• _AIM_: Copy out the lines that have "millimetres" in them.

#### RECORDS SHOWN ####

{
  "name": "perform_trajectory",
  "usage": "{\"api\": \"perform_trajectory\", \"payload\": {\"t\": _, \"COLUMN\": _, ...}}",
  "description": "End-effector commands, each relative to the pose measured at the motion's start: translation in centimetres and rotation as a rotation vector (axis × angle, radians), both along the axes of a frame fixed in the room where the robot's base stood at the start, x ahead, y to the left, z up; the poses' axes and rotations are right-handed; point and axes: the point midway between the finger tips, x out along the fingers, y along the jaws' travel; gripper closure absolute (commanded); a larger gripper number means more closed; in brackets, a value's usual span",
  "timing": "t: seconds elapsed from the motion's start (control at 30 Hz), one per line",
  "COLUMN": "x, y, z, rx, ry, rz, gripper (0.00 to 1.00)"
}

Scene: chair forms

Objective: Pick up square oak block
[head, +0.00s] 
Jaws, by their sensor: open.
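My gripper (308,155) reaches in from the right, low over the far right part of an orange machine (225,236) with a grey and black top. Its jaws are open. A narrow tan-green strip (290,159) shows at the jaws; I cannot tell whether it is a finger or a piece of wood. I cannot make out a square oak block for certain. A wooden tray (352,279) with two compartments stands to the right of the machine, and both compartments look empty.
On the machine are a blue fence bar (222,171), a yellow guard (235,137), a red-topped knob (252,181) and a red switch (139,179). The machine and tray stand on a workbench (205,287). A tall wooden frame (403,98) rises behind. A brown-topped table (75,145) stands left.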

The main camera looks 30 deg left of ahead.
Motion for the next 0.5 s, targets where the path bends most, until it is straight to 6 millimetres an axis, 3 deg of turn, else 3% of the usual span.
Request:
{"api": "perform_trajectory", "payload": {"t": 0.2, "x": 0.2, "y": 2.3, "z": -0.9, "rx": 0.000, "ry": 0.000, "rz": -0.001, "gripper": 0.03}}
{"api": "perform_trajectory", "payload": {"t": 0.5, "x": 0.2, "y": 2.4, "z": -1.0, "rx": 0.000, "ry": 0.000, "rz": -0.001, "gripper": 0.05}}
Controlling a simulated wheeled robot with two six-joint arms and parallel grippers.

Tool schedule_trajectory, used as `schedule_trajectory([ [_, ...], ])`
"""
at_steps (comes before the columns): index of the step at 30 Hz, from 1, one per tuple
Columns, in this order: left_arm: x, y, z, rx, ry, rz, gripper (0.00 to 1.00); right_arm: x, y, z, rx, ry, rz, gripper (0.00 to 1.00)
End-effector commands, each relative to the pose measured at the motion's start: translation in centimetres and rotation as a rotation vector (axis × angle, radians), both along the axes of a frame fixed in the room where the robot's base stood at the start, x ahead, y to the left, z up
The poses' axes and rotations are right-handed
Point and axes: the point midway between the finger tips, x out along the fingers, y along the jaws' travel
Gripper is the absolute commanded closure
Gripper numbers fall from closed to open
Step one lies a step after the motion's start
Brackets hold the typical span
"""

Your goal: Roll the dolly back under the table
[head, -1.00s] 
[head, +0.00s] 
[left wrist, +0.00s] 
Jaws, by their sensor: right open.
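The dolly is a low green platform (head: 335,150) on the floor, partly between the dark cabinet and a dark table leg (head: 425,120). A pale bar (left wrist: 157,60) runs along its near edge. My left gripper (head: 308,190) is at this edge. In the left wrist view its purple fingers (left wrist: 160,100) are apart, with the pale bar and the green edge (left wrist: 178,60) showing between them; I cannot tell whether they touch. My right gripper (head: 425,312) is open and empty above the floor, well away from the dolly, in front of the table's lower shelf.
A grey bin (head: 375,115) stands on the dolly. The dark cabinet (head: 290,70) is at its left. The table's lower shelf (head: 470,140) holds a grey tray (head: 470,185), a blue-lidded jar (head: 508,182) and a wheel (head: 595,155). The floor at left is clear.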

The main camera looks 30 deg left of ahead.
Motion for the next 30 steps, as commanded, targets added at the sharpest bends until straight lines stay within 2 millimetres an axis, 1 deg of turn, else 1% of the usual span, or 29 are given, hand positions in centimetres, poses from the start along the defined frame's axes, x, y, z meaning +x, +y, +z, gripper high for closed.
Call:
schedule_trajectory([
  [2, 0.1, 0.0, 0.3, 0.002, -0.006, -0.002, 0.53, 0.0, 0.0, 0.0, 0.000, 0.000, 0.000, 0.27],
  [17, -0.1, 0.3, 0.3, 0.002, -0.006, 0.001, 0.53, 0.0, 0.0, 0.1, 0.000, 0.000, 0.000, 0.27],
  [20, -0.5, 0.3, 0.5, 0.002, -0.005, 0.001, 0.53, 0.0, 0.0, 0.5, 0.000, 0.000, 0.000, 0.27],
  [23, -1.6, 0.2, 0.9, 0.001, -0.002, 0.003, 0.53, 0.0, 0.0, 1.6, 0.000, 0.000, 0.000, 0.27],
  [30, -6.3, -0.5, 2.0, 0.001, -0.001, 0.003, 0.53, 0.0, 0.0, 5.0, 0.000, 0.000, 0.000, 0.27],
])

####

• _TASK OUTPUT_:
Motion for the next 0.5 s, targets where the path bends most, until it is straight to 6 millimetres an axis, 3 deg of turn, else 3% of the usual span.
Motion for the next 30 steps, as commanded, targets added at the sharpest bends until straight lines stay within 2 millimetres an axis, 1 deg of turn, else 1% of the usual span, or 29 are given, hand positions in centimetres, poses from the start along the defined frame's axes, x, y, z meaning +x, +y, +z, gripper high for closed.

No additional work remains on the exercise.